((
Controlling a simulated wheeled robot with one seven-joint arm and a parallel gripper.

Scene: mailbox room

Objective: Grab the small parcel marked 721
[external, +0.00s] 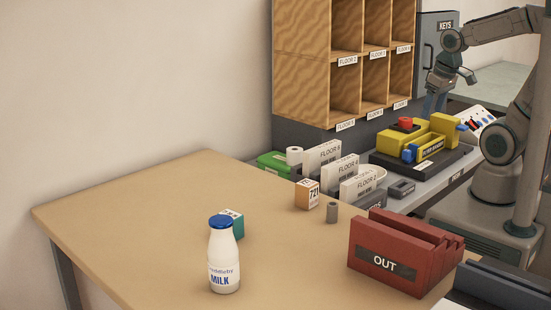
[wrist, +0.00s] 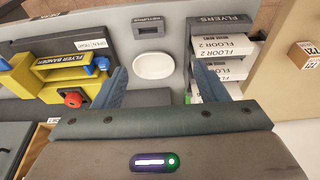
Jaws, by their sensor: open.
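The small parcel marked 721 (external: 307,194) is a light-brown box with a white label. In the external view it stands on the tan table, near its back edge. In the wrist view the parcel (wrist: 304,56) is at the right edge, partly cut off. My gripper (external: 449,92) is up in front of the KEYS cabinet, far to the right of the parcel. In the wrist view its two blue-grey fingers (wrist: 175,88) are apart with nothing held between them.
A red OUT tray (external: 385,262) is at right. White FLOOR boxes (external: 323,157) and a yellow flyer bander (external: 404,146) stand on the counter behind.

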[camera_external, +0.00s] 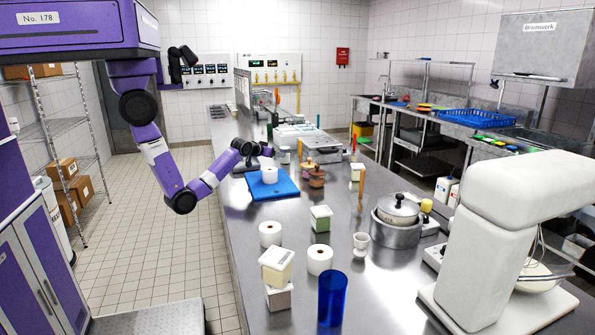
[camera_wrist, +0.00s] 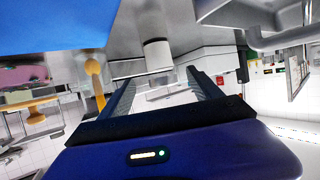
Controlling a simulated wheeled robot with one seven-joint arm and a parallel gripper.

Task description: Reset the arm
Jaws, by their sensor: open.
))
■ **REQUIRED WORK**
Without the pictures, copy the material exactly as given.

■ **RESULT FOR THIS EXERCISE**
Controlling a simulated wheeled robot with one seven-joint arm and a parallel gripper.

Scene: mailbox room

Objective: Grab the small parcel marked 721
[external, +0.00s] 
[wrist, +0.00s] 
Jaws, by their sensor: open.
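The small parcel marked 721 (external: 307,194) is a light-brown box with a white label. In the external view it stands on the tan table, near its back edge. In the wrist view the parcel (wrist: 304,56) is at the right edge, partly cut off. My gripper (external: 449,92) is up in front of the KEYS cabinet, far to the right of the parcel. In the wrist view its two blue-grey fingers (wrist: 175,88) are apart with nothing held between them.
A red OUT tray (external: 385,262) is at right. White FLOOR boxes (external: 323,157) and a yellow flyer bander (external: 404,146) stand on the counter behind.

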[camera_external, +0.00s] 
[camera_wrist, +0.00s] 
Controlling a simulated wheeled robot with one seven-joint arm and a parallel gripper.

Task description: Reset the arm
Jaws, by their sensor: open.

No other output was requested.